One last question: you talked about CN teams being a bit slow to experiment. I don't know if you have the insight on that, but Dark Willow, Pangolier — have the pros or even the CN community spoken about them? We talked to some guys, Lil from NaVi straight up said Dark Willow was OP...
Well, you saw Vici run it against Thunder in the group stage. I think it's a very strong hero, she has oversized impact from her support position in terms of damage, CC, escape. It's a pretty rare package and has flexibility too, she's also a good lane bully with extremely fast attack and scaling potential. The hero's versatility and very unusual kit for such a hero with AoE disable and damage and escape — it feels like just throwing your spells in the general direction of the enemy is already pretty good, but once people coordinate and figure out combos, she will become even stronger. She feels like a hero that, similar to something like a KOTL, would sometimes have to be focused down or controlled early in teamfights. She does enough damage to 'trade up' several positions, she can currently just obliterate much more farmed cores with Bedlam. 

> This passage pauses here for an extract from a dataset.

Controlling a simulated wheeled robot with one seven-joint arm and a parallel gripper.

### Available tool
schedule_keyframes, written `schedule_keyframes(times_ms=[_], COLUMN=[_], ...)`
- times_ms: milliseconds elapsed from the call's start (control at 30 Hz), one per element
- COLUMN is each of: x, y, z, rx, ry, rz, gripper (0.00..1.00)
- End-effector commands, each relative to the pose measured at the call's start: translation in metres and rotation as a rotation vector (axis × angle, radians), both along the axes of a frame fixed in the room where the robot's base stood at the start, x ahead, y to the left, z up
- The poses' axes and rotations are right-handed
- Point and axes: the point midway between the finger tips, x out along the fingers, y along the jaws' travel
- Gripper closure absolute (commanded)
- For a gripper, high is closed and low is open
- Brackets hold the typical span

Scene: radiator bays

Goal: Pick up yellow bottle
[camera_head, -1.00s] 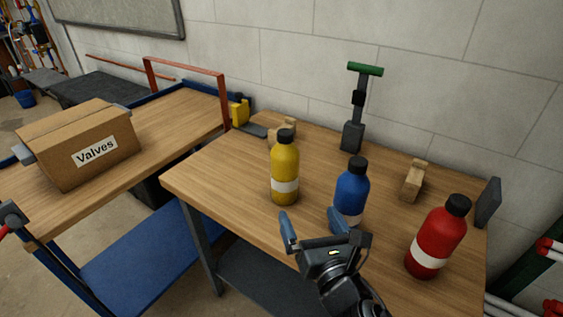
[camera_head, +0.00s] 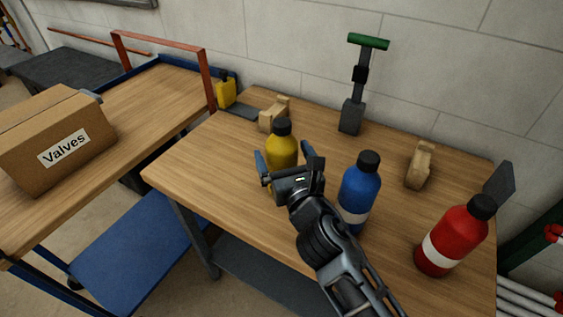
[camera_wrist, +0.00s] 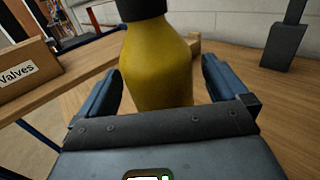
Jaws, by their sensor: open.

She's a hero — that many of us have said for some time since release — that probably needs a couple more tweaks. But then there are limitations to her and some teams won't necessarily just run her yet til they've tinkered and experimented more.

And Pango, do you feel similar about it?
Yeah, I can see why it's not in CM yet. Again, every hero is situational, but this hero with all the buffs does a lot of different things very well in terms of survivability, initiation, control, lane presence, and even damage. These are all highly valued in every hero, but I think this hero will need some changes before CM.